Stock Market LIVE: Rupee Hits Record Low, Nifty50 & Gold Updates

by mark.thompson business editor

Indian stock markets are bracing for a negative opening on Monday, following a sharp downturn in global markets amid escalating geopolitical tensions in the Middle East and concerns about persistent inflation. GIFT Nifty, an early indicator of the Nifty 50’s performance, is currently down 357 points, signaling a potential drop of around 350 points when trading begins on the National Stock Exchange. This anticipated decline reflects broader anxieties about the economic fallout from the ongoing conflict and its impact on oil prices, which remain elevated.

The downturn isn’t isolated to India. Across the Asia-Pacific region, markets are experiencing significant pressure. Japan’s Nikkei 225 and South Korea’s Kospi are both down sharply, falling 3.4 percent and 4.7 percent respectively, as of early Monday trading. These declines are largely attributed to the surge in oil prices, which have climbed above $100 per barrel following heightened threats exchanged between the United States and Iran. The situation is creating a risk-off sentiment among investors, prompting a flight to safer assets.

Adding to the downward pressure on Indian markets is the continued weakness of the Indian rupee. The rupee hit a fresh record low of 93.76 against the US dollar on Friday, driven by sustained outflows of foreign institutional investment (FII) and rising crude oil prices. According to Ritesh Bhansali, deputy CEO of Mecklai Financial Services, the stronger dollar is weighing on major and emerging market currencies alike. “The USDINR is trading at 93.6570 with price holding above 9, 21, 34-day exponential-moving average (EMA) in a strong uptrend channel,” Bhansali noted. He indicated a bullish bias with a strategy of buying on dips, but acknowledged the overall market pressure.

Technical Outlook for Nifty 50

From a technical perspective, the outlook for the Nifty 50 appears weak. Vipin Kumar, assistant vice president of technical and derivatives research at Globe Capital Market, suggests immediate support for the Nifty is placed around the 22,800 level. A sustained trade below this point could lead to further declines, potentially dragging the index towards the 22,000-21,800 range in the near term. Conversely, Kumar identifies a resistance zone between 23,400 and 23,600 as a potential ceiling for any upward movement.

Geopolitical Tensions and Oil Prices

The primary driver of market volatility remains the escalating tensions in the Middle East. Iranian President Masoud Pezeshkian on Sunday responded to statements made by US President Donald Trump, asserting that any attempt to erase Iran from the map demonstrates desperation. Business Standard reported that Pezeshkian emphasized Iran’s resilience and determination.
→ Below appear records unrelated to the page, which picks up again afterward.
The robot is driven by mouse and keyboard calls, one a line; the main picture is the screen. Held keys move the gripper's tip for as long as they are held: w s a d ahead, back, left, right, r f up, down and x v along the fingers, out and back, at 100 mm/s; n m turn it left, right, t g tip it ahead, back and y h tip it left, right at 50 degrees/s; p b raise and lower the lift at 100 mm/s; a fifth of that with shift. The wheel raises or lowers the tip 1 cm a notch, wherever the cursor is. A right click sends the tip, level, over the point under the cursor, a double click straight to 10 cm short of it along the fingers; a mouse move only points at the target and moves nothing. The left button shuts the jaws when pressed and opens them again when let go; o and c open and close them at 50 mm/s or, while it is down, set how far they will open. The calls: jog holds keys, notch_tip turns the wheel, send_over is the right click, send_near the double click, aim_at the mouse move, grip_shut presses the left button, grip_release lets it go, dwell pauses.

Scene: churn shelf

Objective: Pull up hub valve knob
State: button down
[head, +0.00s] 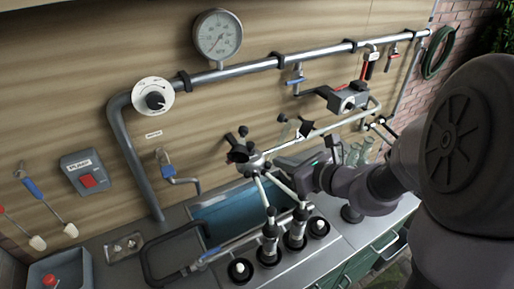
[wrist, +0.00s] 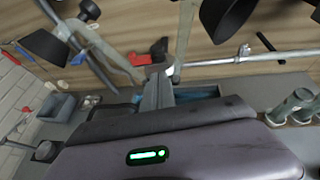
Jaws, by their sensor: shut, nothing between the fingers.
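The hub valve (head: 254,158) is a metal fitting on the pipe in front of the wall in the head view, with several small dark knobs (head: 238,152) around it. Which one is the knob of the task I cannot tell. My gripper (head: 302,176) is just right of and slightly below the hub, its fingers partly lost among the struts. In the wrist view my gripper (wrist: 158,90) is shut and empty. Dark cone-shaped knobs appear close by there, one at the top (wrist: 228,14) and one at the left (wrist: 45,46). I see no contact with them.
A blue sink basin (head: 222,210) lies below the hub. Dark-topped cylinders (head: 270,245) stand on the counter in front. A pipe with a gauge (head: 218,36) and a grey-and-red device (head: 345,98) are on the wall. Glass bottles (head: 358,150) stand right of my gripper.

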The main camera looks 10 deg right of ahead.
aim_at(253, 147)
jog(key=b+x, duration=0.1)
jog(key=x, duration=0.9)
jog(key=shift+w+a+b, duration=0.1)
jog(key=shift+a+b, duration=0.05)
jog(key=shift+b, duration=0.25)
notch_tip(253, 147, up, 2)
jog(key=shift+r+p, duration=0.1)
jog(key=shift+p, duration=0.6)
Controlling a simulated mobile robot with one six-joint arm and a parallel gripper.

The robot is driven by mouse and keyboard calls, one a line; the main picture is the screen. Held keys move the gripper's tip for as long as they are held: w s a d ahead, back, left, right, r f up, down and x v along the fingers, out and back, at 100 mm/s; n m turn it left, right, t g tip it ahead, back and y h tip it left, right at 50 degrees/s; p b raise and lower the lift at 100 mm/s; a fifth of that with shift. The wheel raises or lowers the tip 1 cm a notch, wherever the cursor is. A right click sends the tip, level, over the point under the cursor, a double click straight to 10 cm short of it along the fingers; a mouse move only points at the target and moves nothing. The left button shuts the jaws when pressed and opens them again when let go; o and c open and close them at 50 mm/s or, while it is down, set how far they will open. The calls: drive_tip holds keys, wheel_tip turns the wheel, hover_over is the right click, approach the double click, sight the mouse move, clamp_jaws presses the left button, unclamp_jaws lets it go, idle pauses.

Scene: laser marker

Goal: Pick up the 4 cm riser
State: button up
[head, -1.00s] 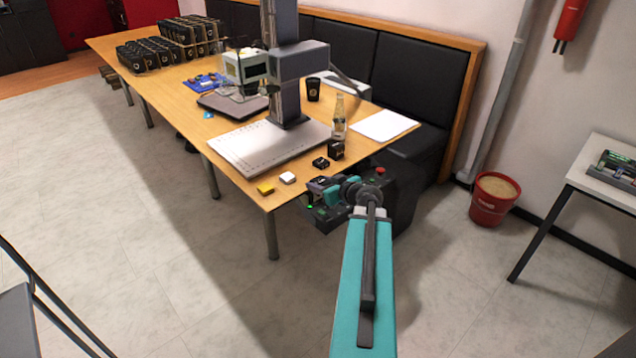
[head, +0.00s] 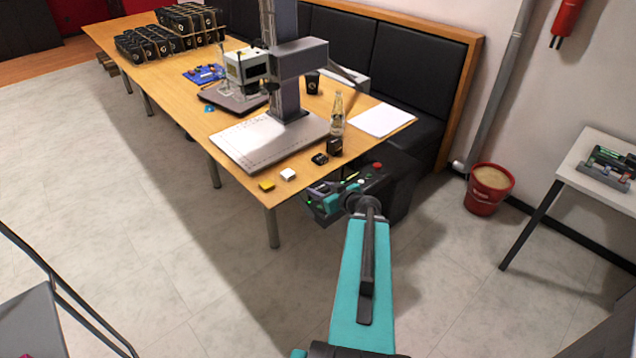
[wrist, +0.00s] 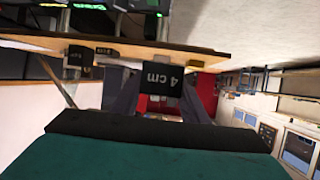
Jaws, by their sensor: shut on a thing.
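Two small black blocks (head: 320,158) (head: 334,146) stand near the corner of the wooden table (head: 235,189), beside a bottle (head: 337,114), a white block (head: 288,174) and a yellow block (head: 267,185). The laser marker (head: 298,62) stands behind. Open floor lies in front.

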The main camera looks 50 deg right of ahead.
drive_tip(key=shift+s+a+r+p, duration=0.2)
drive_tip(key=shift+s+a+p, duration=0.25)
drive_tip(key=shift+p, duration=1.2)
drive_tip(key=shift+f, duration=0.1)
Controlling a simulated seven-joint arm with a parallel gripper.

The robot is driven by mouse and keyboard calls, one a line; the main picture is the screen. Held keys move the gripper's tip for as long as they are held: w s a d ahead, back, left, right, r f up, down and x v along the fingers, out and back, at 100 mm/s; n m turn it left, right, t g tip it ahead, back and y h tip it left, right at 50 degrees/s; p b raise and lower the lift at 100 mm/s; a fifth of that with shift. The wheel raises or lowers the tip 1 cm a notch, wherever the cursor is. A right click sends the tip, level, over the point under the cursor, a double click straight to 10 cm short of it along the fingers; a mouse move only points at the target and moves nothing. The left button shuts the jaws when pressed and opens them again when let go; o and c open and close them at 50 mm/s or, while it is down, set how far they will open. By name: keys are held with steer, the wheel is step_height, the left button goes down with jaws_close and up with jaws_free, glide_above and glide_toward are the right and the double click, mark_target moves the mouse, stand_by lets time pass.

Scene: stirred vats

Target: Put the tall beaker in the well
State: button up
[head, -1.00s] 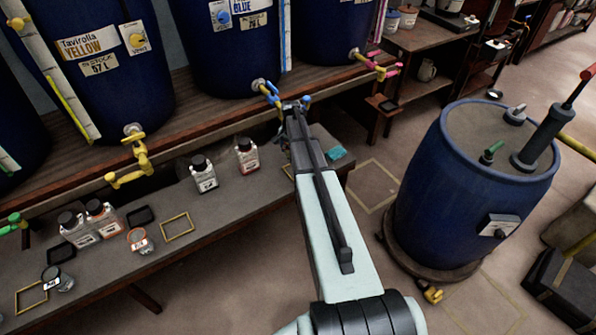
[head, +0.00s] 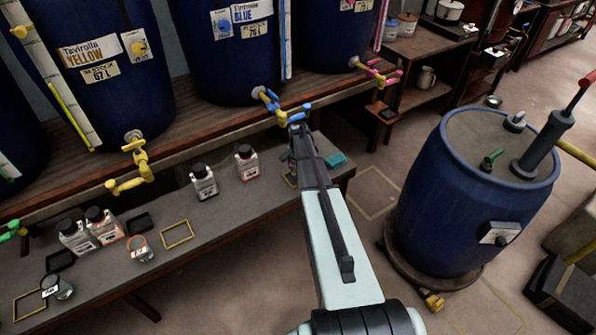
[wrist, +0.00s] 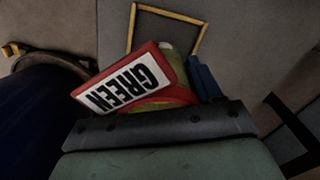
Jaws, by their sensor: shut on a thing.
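My gripper (wrist: 165,108) is shut on a beaker (wrist: 178,72) with yellow-green colour and a red-framed tag reading GREEN upside down, seen in the wrist view. It appears to be the tall beaker, but its height and base are hidden. I cannot tell for certain which marked place is the well.
The grey bench (head: 245,212) holds several bottles, a red-rimmed beaker (head: 140,248), black trays and another yellow frame (head: 177,234). A blue barrel (head: 445,215) stands on the floor at right.

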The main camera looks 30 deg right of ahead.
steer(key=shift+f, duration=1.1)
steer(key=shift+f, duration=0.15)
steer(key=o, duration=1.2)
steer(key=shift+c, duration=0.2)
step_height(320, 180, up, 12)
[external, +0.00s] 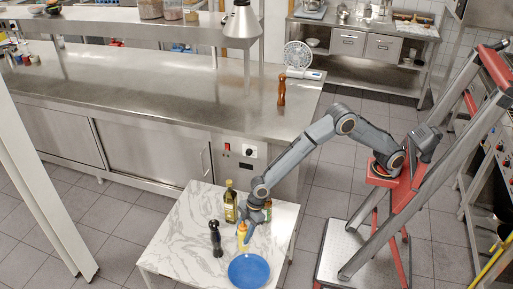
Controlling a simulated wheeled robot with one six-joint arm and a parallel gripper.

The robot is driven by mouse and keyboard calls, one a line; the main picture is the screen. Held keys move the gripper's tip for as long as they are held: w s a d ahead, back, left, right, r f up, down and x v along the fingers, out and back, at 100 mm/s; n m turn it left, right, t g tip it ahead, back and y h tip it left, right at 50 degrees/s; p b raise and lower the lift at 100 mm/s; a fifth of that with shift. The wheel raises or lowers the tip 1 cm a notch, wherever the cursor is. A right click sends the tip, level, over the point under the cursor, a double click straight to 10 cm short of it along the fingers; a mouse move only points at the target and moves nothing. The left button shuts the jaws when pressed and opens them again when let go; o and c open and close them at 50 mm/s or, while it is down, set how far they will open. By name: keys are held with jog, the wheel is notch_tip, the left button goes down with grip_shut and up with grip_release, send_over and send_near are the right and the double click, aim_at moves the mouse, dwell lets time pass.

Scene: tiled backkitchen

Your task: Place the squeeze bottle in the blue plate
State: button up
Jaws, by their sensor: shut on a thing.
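The squeeze bottle (242,231) is yellow and stands roughly upright at the marble-topped table, just behind the blue plate. My gripper (246,220) is at its upper part and is shut on it. Whether the bottle's base touches the table is hard to tell. The blue plate (249,270) lies flat and empty near the table's front edge. The gripper's fingers are small and partly hidden.
A dark pepper mill (216,238) stands left of the squeeze bottle. An oil bottle (230,202) stands behind it, and another small bottle is partly hidden by my gripper. The marble table (177,235) is clear on its left side.

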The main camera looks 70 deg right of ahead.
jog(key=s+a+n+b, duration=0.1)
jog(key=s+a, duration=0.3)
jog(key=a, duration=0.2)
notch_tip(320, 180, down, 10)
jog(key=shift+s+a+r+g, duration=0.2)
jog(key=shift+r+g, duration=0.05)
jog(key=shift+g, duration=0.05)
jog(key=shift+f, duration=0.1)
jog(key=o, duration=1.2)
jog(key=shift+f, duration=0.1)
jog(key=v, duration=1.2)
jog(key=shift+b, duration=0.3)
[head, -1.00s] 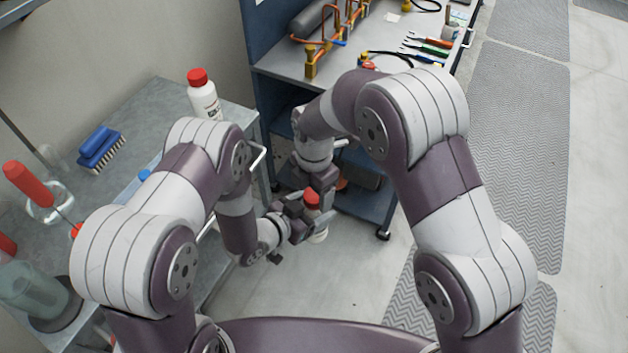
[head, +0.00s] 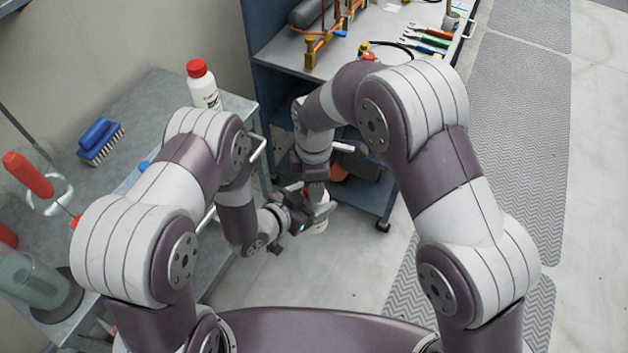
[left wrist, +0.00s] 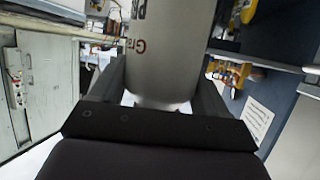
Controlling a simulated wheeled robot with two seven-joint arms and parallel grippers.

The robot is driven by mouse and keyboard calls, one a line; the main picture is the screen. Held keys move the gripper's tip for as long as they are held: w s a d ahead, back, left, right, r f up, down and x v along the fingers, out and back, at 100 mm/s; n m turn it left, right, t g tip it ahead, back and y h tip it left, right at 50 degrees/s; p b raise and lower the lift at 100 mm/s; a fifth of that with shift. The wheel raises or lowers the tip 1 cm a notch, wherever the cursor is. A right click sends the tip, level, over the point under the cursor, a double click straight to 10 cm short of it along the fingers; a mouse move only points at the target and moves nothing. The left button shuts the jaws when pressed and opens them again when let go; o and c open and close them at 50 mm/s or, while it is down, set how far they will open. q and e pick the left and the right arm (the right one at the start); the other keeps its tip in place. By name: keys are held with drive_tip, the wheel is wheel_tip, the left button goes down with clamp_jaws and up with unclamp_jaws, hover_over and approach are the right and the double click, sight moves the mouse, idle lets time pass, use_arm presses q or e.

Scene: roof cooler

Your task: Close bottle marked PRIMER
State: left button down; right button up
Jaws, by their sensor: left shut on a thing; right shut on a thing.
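My left gripper (head: 298,217) is shut on a white bottle (head: 320,224), held in front of me above the floor. In the left wrist view the bottle (left wrist: 165,55) stands between the two fingers, with partial dark lettering; I cannot read PRIMER on it. My right gripper (head: 316,190) comes from above onto the bottle's top. It is shut on a red cap (head: 306,189), of which only a sliver shows. Whether the cap is fully seated on the neck is hidden by the gripper.
Another white bottle with a red cap (head: 204,88) stands on the grey table at left, near a blue brush (head: 99,140) and a red-handled tool (head: 28,174). A blue cart (head: 365,205) with tools on top stands behind my grippers.

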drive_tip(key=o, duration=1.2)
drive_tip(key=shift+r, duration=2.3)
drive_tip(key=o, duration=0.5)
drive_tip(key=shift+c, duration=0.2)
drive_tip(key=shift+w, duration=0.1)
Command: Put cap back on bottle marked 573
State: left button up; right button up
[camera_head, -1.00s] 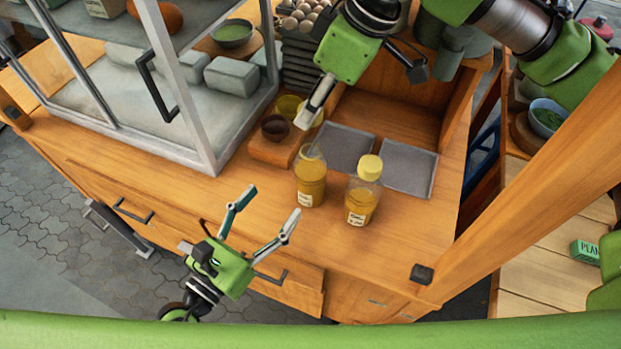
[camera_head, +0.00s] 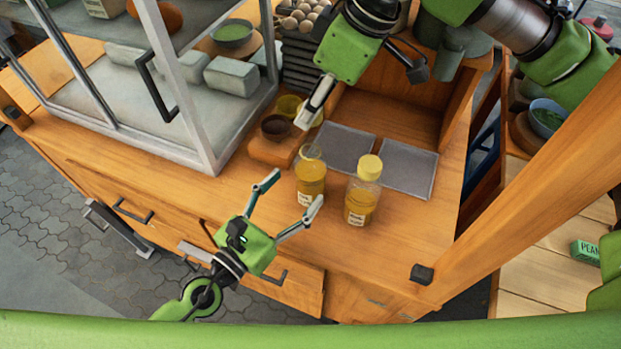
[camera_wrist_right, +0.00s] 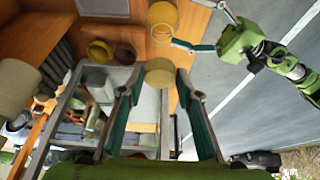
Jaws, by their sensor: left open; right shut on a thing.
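An open clear bottle of yellow contents (camera_head: 311,178) stands upright on the counter; its round mouth shows in the right wrist view (camera_wrist_right: 158,31). A second bottle with a yellow cap (camera_head: 362,193) stands to its right. Both have small white labels that I cannot read. My right gripper (camera_head: 307,118) is above and behind the open bottle, shut on a yellow cap (camera_wrist_right: 160,72), which is apart from the bottle. My left gripper (camera_head: 292,190) is open, with its fingertips in front of and beside the open bottle; I cannot tell whether they touch it.
A wooden block with small bowls (camera_head: 275,128) stands behind the open bottle. Two grey mats (camera_head: 408,170) lie behind the bottles. A glass case (camera_head: 190,100) stands at left. The counter right of the capped bottle is clear.

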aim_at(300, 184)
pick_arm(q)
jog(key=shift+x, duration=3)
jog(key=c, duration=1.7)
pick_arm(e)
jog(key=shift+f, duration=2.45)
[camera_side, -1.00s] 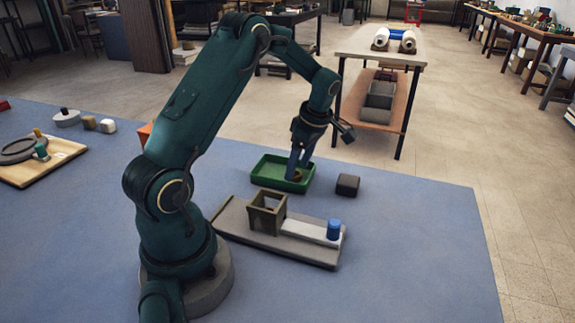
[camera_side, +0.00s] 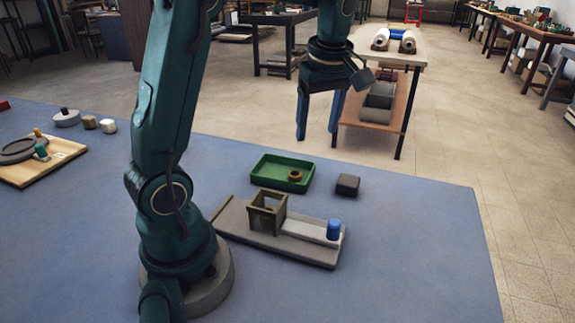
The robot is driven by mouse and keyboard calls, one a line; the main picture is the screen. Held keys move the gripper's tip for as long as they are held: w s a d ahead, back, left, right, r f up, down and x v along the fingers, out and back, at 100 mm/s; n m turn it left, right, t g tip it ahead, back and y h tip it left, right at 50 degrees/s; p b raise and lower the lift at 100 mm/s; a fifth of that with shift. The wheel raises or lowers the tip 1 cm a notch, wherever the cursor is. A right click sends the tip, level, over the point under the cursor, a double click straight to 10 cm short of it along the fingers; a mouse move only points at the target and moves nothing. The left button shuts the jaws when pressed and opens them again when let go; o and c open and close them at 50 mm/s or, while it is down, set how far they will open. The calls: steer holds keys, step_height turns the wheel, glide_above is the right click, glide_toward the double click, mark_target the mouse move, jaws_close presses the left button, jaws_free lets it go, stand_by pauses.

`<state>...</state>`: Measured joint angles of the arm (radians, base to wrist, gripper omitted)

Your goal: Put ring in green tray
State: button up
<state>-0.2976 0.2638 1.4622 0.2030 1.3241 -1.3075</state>
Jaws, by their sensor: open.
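The ring (camera_side: 295,175) is small and brownish-gold with a dark hole. It lies inside the green tray (camera_side: 262,173), toward the tray's right end. The tray is shallow and rectangular and sits on the blue table. My gripper (camera_side: 318,136) is open and empty. Its two blue fingers point down, spread apart, well above the tray and apart from the ring.
A dark grey block (camera_side: 347,185) sits right of the tray. In front is a grey board (camera_side: 260,238) bearing an olive square frame (camera_side: 267,213) and a blue cylinder (camera_side: 334,229). A wooden board (camera_side: 60,165) with round parts lies far left. The table's right side is clear.

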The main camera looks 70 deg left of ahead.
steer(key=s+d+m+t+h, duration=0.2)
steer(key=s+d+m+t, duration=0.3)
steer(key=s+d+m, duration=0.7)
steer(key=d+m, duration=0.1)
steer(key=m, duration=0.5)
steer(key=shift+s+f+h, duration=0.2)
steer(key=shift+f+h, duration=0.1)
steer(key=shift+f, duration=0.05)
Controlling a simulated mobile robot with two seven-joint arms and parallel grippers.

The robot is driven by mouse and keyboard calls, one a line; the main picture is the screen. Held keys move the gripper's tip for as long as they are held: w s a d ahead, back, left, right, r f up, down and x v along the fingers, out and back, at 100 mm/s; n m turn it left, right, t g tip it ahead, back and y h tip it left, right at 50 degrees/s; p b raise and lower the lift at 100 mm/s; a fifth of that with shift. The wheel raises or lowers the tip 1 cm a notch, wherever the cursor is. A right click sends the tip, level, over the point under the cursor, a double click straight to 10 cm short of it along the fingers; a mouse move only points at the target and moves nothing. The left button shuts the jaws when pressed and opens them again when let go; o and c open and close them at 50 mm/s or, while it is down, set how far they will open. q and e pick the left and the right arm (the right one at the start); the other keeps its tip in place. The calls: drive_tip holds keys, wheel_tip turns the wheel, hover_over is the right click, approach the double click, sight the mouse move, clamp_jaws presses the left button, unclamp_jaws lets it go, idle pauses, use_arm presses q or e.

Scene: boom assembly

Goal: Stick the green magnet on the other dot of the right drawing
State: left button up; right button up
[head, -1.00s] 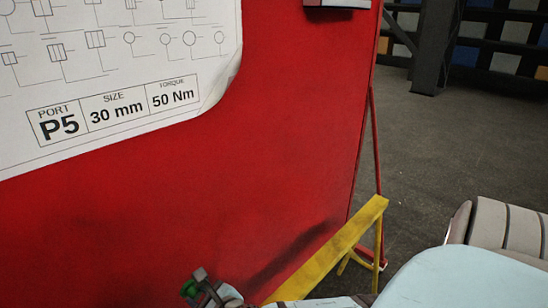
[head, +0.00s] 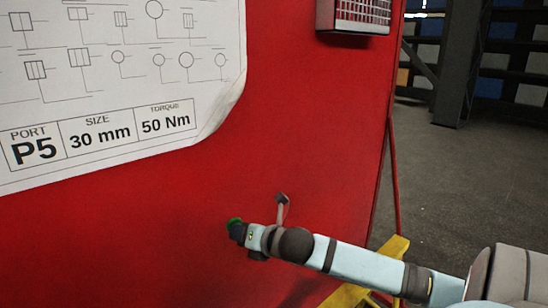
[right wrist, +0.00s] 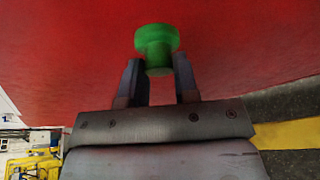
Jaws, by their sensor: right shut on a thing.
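The green magnet (right wrist: 157,45) is held between the fingertips of my right gripper (right wrist: 158,75) in the right wrist view. In the head view the magnet (head: 235,222) is a small green spot at the tip of my right gripper (head: 240,232), which is shut on it. The gripper is in front of the red panel, below the drawing (head: 105,80). The drawing is a white sheet with line symbols and a "P5, 30 mm, 50 Nm" box. Its lower right corner curls. No dot is visible on the part in view. My left gripper is out of view.
The red panel (head: 300,120) fills most of the head view. A grey grille box (head: 357,15) is fixed at its top right. A yellow stand foot (head: 385,265) is below my right arm. Open dark floor (head: 445,170) lies to the right.

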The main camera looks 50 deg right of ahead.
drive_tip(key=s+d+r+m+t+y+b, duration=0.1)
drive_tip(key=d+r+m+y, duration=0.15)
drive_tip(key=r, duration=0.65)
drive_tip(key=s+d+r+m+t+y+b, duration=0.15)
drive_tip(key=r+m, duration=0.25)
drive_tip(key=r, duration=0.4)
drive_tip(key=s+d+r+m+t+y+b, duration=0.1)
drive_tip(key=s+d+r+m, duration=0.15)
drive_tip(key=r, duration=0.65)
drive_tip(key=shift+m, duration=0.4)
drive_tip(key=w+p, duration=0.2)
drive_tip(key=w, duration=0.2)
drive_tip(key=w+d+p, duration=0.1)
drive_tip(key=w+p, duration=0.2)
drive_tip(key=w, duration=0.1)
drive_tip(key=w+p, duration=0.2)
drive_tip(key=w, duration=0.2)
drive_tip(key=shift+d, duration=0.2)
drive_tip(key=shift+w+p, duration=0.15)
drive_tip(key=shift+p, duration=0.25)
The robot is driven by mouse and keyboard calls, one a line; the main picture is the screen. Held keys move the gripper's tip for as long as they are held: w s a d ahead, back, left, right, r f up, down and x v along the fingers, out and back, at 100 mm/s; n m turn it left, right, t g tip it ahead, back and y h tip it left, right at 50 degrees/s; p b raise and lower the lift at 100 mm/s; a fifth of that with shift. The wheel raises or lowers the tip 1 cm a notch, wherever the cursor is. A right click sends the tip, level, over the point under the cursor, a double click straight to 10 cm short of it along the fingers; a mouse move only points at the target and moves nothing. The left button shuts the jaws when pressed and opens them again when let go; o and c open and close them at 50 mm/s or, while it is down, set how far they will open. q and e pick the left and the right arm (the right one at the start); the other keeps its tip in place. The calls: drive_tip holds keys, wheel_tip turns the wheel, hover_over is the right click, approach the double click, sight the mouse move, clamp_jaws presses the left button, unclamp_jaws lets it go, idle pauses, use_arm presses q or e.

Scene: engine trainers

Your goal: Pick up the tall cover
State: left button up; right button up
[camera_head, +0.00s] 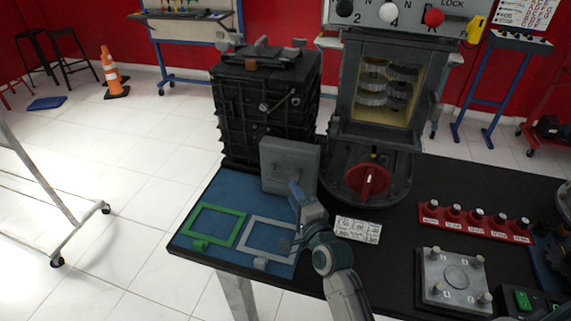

The exchange of threats, particularly concerning the Strait of Hormuz, a critical waterway for global oil supply, has fueled concerns about potential disruptions and further price increases.

Brent crude oil futures are currently trading near $107 per barrel, a significant increase that is exacerbating inflationary pressures worldwide. Higher oil prices translate to increased costs for businesses and consumers, potentially slowing economic growth and prompting central banks to delay anticipated interest rate cuts. This alignment – geopolitical escalation feeding inflation, delaying rate cuts, strengthening the dollar, and pressuring risk assets – is creating a challenging environment for global markets.

Stocks to Watch

Several individual stocks are expected to be in focus on Monday. HDFC Bank, Ola Electric Mobility, Tata Steel, and Vedanta are all drawing attention for various reasons. Business Standard highlighted specific developments related to each company that could influence trading activity. Power Finance Corporation (PFC), Castrol India, India Glycols, Kilitch Drugs India, and Times Green Energy (India) are likely to see increased trading volume following announcements of dividends and bonus issues. More details on these corporate actions are available here.

Gold’s Sharp Decline

In commodity markets, gold experienced a significant drop, wiping out much of its year-to-date gains. The decline is linked to the escalating tensions in the Middle East, which, paradoxically, are prompting investors to reassess their safe-haven allocations. Business Standard reported that gold fell more than 3% as the conflict entered its fourth week and the US and Iran exchanged threats.

The current market environment is characterized by heightened uncertainty and volatility. Investors are closely monitoring developments in the Middle East, oil price movements, and central bank policies. The coming days will likely see continued fluctuations as the situation unfolds. The next key data point to watch will be inflation figures released later this week, which could provide further clues about the trajectory of interest rates and the overall economic outlook.